Me alejé de un salto de la ventana y salí del apartamento como si alguna presencia espantosa me hubiera expulsado. Vagué durante horas por las calles de un México que ahora parecía extraño, misterioso y acosador.

Me interné en uno de los túneles del metro y sin pensarlo me subí con una premura inexplicable al tren que estacionaba en ese momento y del que desconocía su origen y su destino.


Sentado en uno de los asientos vacíos, vi entonces el reflejo de mi rostro en el vidrio de una de las puertas de salida que estaba enfrente. La depresión galopaba en mi pecho y pronto se convirtió en necesidad de acabar, de suicidarme, de no darle más oportunidad a la vida, de morir. Llevé mis manos al rostro intentando contener el ansia y lo mantuve encajonado por varios minutos. Sólo escuchaba el ruido del tren sobre los rieles, ni una voz, ni una presencia que viniera en mi ayuda.

Cuando solté las manos, miré de nuevo el vidrio de la puerta de enfrente, pero ya no vi mi reflejo en ella. Horrorizado, sentí como si un pedazo de tiempo se hubiera refundido, como si algo realmente valioso hubiera sucedido mientras tuve agarrada mi cabeza entre mis manos, algo que ya no conocería en mi vida.

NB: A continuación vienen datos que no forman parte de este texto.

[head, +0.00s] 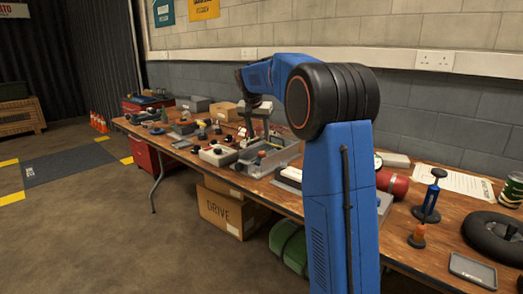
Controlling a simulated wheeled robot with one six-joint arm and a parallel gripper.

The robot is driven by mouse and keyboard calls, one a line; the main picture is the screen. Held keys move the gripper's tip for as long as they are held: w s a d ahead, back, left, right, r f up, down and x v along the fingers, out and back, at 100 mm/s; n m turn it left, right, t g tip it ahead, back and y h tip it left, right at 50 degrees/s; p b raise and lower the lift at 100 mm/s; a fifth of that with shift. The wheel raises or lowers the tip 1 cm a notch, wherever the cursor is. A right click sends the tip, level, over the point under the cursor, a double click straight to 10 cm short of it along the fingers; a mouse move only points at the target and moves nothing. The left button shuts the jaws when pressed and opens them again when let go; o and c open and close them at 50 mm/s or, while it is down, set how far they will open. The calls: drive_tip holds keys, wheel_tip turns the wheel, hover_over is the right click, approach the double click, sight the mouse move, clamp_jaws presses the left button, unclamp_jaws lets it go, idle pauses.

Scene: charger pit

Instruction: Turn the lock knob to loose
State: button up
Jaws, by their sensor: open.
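My blue arm reaches over the workbench (282,200), and my gripper (256,128) points down near its middle, small in the head view. Its fingers look apart, with nothing seen between them. Below it is a grey metal fixture (284,157) with dark and red parts. Left of the gripper is a pale box with a dark knob on top (217,154). I cannot tell which part is the lock knob or which way it is set. I cannot tell whether my gripper touches anything. My arm hides part of the bench.
Several small tools and boxes crowd the left part of the bench. On the right are a red cylinder (392,183), a blue hand pump (429,197), a black wheel (494,236) and a phone-like device (472,270). Cardboard boxes (228,211) stand underneath. The floor at left is open.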

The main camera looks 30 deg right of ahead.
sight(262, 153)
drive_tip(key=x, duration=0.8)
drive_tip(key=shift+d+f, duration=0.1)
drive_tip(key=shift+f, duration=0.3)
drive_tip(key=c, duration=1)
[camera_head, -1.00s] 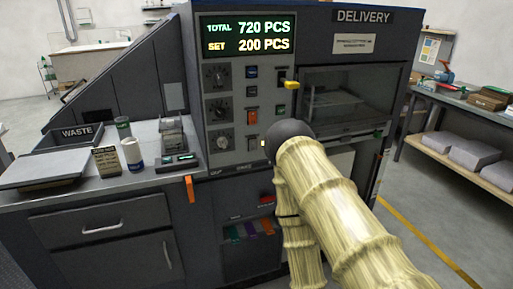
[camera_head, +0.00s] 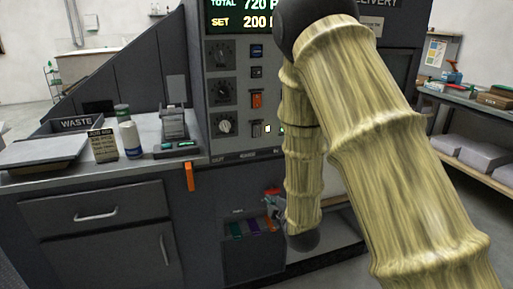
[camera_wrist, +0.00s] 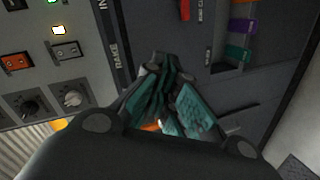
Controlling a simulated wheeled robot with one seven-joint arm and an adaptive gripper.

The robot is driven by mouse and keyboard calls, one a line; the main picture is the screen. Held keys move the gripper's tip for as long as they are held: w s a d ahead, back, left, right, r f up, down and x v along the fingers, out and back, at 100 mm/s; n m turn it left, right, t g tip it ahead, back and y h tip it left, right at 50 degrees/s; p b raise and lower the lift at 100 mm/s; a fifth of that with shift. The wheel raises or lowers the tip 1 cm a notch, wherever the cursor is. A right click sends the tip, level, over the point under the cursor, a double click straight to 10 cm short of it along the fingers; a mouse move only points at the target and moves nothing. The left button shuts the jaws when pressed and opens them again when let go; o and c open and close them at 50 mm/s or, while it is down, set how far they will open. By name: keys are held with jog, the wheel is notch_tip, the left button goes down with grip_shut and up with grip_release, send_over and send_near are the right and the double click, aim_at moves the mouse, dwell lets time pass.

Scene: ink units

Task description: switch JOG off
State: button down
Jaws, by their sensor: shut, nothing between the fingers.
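The control panel (camera_head: 237,75) on the dark machine has dials on its left and a column of switches on its right. At its bottom is a grey switch (camera_head: 256,129) with a lit white lamp (camera_head: 268,128) beside it; an orange switch (camera_head: 257,100) is above. I cannot read a JOG label. The wrist view shows the grey switch (camera_wrist: 66,50), lit lamp (camera_wrist: 58,30) and orange switch (camera_wrist: 15,61) at upper left. My gripper (camera_wrist: 168,75), with teal pads, is shut and empty, apart from the switches.
A lower recess (camera_head: 248,235) holds coloured tabs. A shelf with paper stacks stands at right.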

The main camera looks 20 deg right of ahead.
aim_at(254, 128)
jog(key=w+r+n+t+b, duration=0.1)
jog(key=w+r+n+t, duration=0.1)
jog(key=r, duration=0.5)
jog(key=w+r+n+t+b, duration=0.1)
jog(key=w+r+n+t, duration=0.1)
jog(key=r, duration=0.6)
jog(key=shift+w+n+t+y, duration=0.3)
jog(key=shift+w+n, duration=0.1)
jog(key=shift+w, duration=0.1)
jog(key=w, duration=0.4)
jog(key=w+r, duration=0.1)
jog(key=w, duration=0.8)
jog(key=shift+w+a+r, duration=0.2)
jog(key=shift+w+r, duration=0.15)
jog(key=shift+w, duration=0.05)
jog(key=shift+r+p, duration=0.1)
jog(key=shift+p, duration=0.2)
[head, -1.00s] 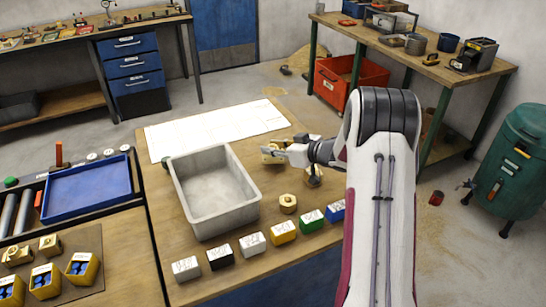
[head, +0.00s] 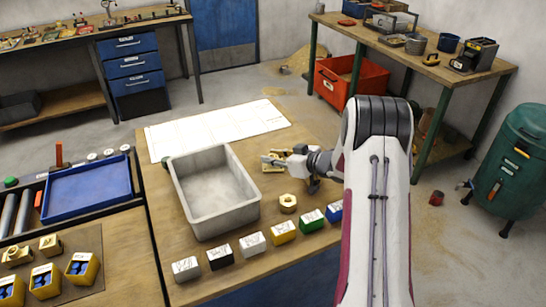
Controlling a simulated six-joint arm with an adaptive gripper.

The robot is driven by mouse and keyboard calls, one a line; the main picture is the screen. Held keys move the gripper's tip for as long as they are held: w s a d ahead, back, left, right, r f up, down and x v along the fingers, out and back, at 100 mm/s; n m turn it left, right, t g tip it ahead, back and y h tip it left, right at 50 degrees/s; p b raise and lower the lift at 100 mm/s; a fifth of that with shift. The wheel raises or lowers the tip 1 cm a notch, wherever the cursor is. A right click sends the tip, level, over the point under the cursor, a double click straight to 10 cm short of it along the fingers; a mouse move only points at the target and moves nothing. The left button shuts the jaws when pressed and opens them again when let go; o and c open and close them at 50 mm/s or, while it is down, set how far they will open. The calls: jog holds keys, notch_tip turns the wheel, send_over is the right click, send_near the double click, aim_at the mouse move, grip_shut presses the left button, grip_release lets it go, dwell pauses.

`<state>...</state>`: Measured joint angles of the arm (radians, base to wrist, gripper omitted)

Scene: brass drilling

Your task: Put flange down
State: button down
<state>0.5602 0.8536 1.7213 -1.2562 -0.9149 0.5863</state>
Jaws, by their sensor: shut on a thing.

Después de varias horas, sin saber muy bien cómo, llegué al apartamento y me envolví en las cobijas a la espera de un amanecer que, como nunca, deseé con todas mis fuerzas que llegara. Pero así como un músculo o un hueso se lesiona de por vida tras algún accidente, así mi ánimo quedó lisiado: basta que me encuentre sólo, recostado en la cama a eso de las dos o tres de la tarde para que toda es barahúnda de sentimientos que alguna vez me perturbó de manera tan inaudita me atropelle con la fuerza de un sunami.

Tal vez fue sólo el efecto de una insolación leve, tal vez cometí alguna imprudencia ante los dioses aztecas, tal vez estaba enfermo, no sé cómo explicar lo que me sucedió, lo único cierto es que fui premiado (¿o castigado?) con la oportunidad de anticipar el tipo de sentimientos que llegarán alguna vez a mi lecho de muerte.